-- Start MATERIAL PROVIDED --
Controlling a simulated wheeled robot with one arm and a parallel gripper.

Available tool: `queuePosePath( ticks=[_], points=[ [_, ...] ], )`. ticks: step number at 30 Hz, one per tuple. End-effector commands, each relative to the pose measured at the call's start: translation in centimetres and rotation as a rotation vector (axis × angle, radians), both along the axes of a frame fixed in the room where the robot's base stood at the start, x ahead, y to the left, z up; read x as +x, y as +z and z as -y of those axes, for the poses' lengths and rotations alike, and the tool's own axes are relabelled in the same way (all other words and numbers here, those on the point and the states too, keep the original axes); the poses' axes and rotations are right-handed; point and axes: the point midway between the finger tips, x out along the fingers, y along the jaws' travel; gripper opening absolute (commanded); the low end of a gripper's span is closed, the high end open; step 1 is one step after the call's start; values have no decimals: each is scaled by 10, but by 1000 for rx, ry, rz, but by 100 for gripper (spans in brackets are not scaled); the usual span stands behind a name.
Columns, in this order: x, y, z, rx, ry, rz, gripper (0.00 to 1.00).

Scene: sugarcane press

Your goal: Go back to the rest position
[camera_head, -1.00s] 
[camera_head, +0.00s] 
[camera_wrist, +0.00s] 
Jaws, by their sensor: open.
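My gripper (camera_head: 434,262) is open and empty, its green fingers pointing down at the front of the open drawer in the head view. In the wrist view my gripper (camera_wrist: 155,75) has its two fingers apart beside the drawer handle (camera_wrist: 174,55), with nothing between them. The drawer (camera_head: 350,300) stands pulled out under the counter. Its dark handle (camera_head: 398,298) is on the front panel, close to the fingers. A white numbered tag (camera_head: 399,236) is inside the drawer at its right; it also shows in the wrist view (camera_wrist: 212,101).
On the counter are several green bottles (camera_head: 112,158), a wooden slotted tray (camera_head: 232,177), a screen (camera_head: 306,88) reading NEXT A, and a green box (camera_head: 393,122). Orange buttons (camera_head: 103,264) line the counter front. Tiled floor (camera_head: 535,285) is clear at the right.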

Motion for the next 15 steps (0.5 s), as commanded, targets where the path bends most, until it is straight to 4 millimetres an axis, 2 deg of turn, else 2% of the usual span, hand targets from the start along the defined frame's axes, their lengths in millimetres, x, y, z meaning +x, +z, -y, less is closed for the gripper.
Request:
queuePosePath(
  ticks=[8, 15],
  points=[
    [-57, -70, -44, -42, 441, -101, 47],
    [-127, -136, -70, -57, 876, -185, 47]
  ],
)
-- End MATERIAL PROVIDED --
#### [WHAT THE EXERCISE ASKS]
Every line above should be written out again exactly as it stands.

#### [EXERCISE OUTPUT]
Controlling a simulated wheeled robot with one arm and a parallel gripper.

Available tool: `queuePosePath( ticks=[_], points=[ [_, ...] ], )`. ticks: step number at 30 Hz, one per tuple. End-effector commands, each relative to the pose measured at the call's start: translation in centimetres and rotation as a rotation vector (axis × angle, radians), both along the axes of a frame fixed in the room where the robot's base stood at the start, x ahead, y to the left, z up; read x as +x, y as +z and z as -y of those axes, for the poses' lengths and rotations alike, and the tool's own axes are relabelled in the same way (all other words and numbers here, those on the point and the states too, keep the original axes); the poses' axes and rotations are right-handed; point and axes: the point midway between the finger tips, x out along the fingers, y along the jaws' travel; gripper opening absolute (commanded); the low end of a gripper's span is closed, the high end open; step 1 is one step after the call's start; values have no decimals: each is scaled by 10, but by 1000 for rx, ry, rz, but by 100 for gripper (spans in brackets are not scaled); the usual span stands behind a name.
Columns, in this order: x, y, z, rx, ry, rz, gripper (0.00 to 1.00).

Scene: sugarcane press

Your goal: Go back to the rest position
[camera_head, -1.00s] 
[camera_head, +0.00s] 
[camera_wrist, +0.00s] 
Jaws, by their sensor: open.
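My gripper (camera_head: 434,262) is open and empty, its green fingers pointing down at the front of the open drawer in the head view. In the wrist view my gripper (camera_wrist: 155,75) has its two fingers apart beside the drawer handle (camera_wrist: 174,55), with nothing between them. The drawer (camera_head: 350,300) stands pulled out under the counter. Its dark handle (camera_head: 398,298) is on the front panel, close to the fingers. A white numbered tag (camera_head: 399,236) is inside the drawer at its right; it also shows in the wrist view (camera_wrist: 212,101).
On the counter are several green bottles (camera_head: 112,158), a wooden slotted tray (camera_head: 232,177), a screen (camera_head: 306,88) reading NEXT A, and a green box (camera_head: 393,122). Orange buttons (camera_head: 103,264) line the counter front. Tiled floor (camera_head: 535,285) is clear at the right.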

Motion for the next 15 steps (0.5 s), as commanded, targets where the path bends most, until it is straight to 4 millimetres an axis, 2 deg of turn, else 2% of the usual span, hand targets from the start along the defined frame's axes, their lengths in millimetres, x, y, z meaning +x, +z, -y, less is closed for the gripper.
Request:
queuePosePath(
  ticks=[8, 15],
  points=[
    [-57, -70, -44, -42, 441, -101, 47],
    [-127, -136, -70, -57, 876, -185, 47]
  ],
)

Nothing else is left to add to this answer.